I just figured out what variety it is!
I read over the list I'd made of the different lettuce seeds I started in that bed and couldn't find one that sounded anything like this. For some reason (even though it's right there in my 2006 Baker Creek Heirloom Seeds catalog) I didn't include the description in my list. So it's Gentilina: "Lovely, bright green, frizzled, leafy heads that are very ruffled. Good resistance to bolting. Tender leaves are first rate in salads; an extra fine Italian variety."
And there's the reason I'm sure I ordered it--that "good resistance to bolting" you know I can't resist. Though the words "frizzled" and "ruffled" probably would have won me over on their own. The tender leaves are indeed first rate in salads, and I have been enjoying them for several weeks now.
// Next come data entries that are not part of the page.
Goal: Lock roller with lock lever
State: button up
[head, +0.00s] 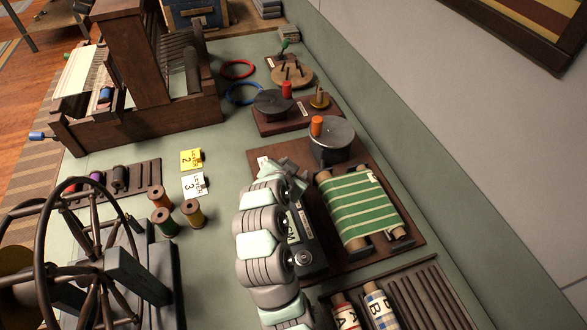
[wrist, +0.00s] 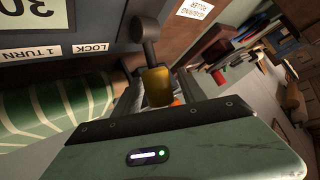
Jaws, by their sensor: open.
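The roller with green striped cloth (head: 358,210) lies on a brown wooden board at the right in the head view. Its cloth also shows at the left of the wrist view (wrist: 55,108). A dark lever with a yellow grip (wrist: 157,87), apparently the lock lever, hangs from a dark pivot (wrist: 147,28) beside a grey panel with a LOCK label (wrist: 92,48). My gripper (wrist: 160,84) is open, with the yellow grip between its fingers. Contact is not clear. In the head view my arm hides the lever and most of the gripper.
A crank drum with an orange knob (head: 331,140) stands behind the roller.

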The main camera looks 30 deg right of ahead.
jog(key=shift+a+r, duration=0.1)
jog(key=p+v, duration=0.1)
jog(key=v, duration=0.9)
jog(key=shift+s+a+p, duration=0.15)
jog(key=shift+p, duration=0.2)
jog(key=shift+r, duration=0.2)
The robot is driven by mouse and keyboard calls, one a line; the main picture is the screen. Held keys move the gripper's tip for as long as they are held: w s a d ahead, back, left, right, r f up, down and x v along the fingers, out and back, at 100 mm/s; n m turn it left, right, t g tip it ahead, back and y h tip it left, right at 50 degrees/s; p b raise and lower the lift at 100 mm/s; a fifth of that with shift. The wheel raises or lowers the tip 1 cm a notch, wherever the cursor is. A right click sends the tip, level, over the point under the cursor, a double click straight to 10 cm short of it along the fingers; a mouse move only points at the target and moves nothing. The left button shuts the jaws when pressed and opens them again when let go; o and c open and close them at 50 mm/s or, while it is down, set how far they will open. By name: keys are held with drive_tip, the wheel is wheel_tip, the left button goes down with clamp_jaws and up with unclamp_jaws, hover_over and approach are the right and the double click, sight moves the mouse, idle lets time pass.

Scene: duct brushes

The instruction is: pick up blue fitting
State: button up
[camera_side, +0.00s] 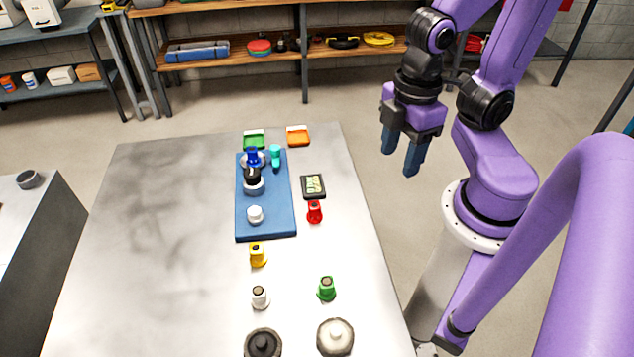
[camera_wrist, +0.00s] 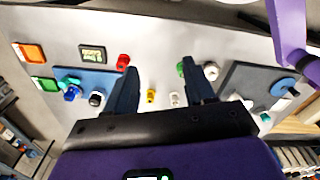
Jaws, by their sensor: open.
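The blue fitting (camera_side: 253,157) stands upright at the far end of the blue mat (camera_side: 281,217), on a pale round base. A teal fitting (camera_side: 275,153) stands just right of it. In the wrist view the blue fitting (camera_wrist: 72,93) is small at the left, close to the teal fitting (camera_wrist: 67,81), well left of my fingers. My gripper (camera_side: 403,155) is open and empty. It hangs above and beyond the table's right edge, apart from every fitting. Its fingers also show in the wrist view (camera_wrist: 161,66), with a wide gap between them.
A black-topped fitting (camera_side: 253,180) and a white fitting (camera_side: 255,214) stand on the mat. Red (camera_side: 314,212), yellow (camera_side: 258,255), green (camera_side: 326,289) and white (camera_side: 260,297) fittings stand nearer. Green (camera_side: 254,139) and orange (camera_side: 298,135) trays lie behind. The table's left half is clear.

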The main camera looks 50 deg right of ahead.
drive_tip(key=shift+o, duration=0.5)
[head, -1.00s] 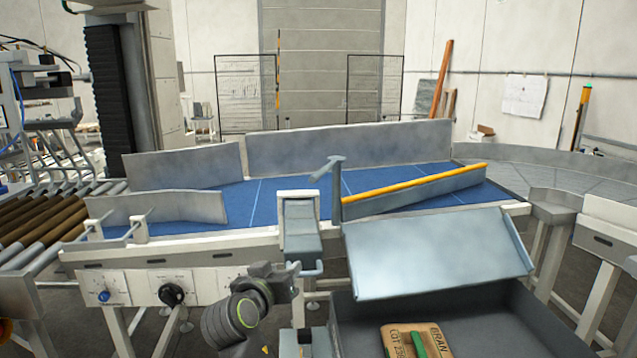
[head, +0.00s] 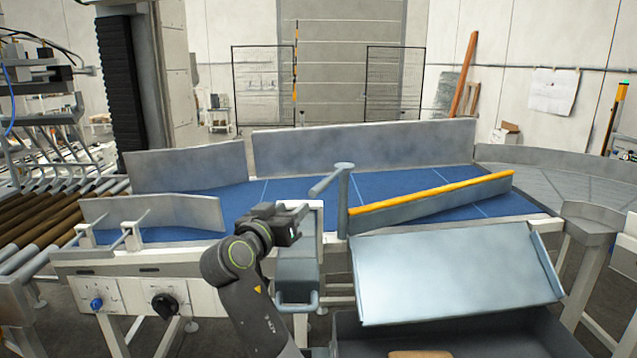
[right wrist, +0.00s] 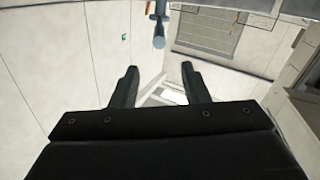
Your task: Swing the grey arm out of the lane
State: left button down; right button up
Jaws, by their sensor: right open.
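The grey arm (head: 455,199), with a yellow strip along its top edge, lies slanted across the blue belt (head: 258,196). Its left end meets an upright grey post (head: 343,205). A short grey lever (head: 325,183) sticks out from the post's top toward the front left. My right gripper (head: 298,222) is raised in front of the belt, below and left of the lever, and apart from it. In the right wrist view its two fingers (right wrist: 159,88) are spread with nothing between them. A blue-grey rounded piece (right wrist: 159,36), probably the lever, shows beyond them. My left gripper is out of view.
A grey box-like bracket (head: 298,272) with a handle stands below the gripper. A sloped metal plate (head: 455,274) is over a dark bin at the right. Metal side walls (head: 365,145) line the belt's far side. Brown rollers (head: 40,230) are at the left.

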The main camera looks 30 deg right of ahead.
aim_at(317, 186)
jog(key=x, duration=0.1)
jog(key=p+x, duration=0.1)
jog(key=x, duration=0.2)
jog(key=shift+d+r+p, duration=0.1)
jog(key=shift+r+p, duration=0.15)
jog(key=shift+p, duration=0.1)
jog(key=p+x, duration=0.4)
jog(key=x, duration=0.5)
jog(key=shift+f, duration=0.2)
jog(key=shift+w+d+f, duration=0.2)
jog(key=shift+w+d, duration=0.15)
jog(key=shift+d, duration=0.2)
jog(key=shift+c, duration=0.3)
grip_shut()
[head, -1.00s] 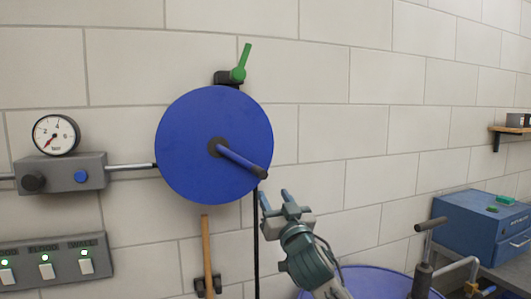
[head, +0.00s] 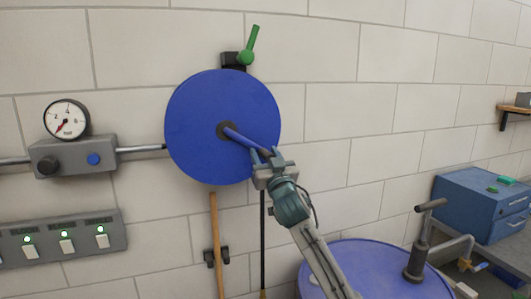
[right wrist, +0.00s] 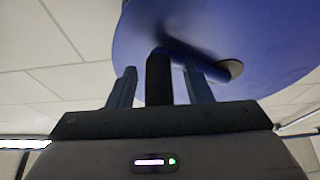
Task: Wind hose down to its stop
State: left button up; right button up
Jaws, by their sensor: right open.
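The hose reel is a blue disc (head: 205,120) on the tiled wall in the head view. Its crank arm (head: 243,138) points from the dark hub down to the right. The black hose (head: 262,240) hangs straight down below the reel's right side. My right gripper (head: 266,155) is at the outer end of the crank. In the right wrist view the dark crank handle (right wrist: 159,78) stands between the two open fingers (right wrist: 160,88), with the blue disc (right wrist: 250,35) behind. The handle's end is hidden by the gripper in the head view. My left gripper is not in view.
A green lever (head: 250,45) sits above the reel. A gauge (head: 67,119) and valve block (head: 72,157) are left, above a switch panel (head: 65,240). A wooden-handled tool (head: 217,245) hangs below. A blue drum (head: 375,270) with a pump and a blue toolbox (head: 482,205) are at right.

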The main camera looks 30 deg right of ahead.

Of course hot weather and bolting aren't going to be a worry for this crop--just the opposite. So far so good. This lettuce and the other varieties that sprouted along with it have survived several 21 degree nights with minimal protection, though I did officially "set up" the mini greenhouse the other night.
I'll write more about my Gardening On The Cheap methods for extending the harvest in my next post--which should be up soon. And don't think this site will be hibernating for the winter. No way. I have too much backlogged information from spring and summer to share--as well as lots of photos and a few more of my Less Fuss, More Flavor recipes. And of course there is something going on in the garden and greenhouse every day of the year--even if it is just protecting plants or snapping snow photos.
Today it's rainy and cold, though, so I'll be tucked inside the house for much of the day, soaking up the cozy warmth. The woodstove in the living room is crackling merrily, and my wooden dough bowl is perched right next to it, full to the brim with rising dough for a new bread I just invented. Wood heat, warm bread, wonderfully rainy weather. Oh, how I do love autumn!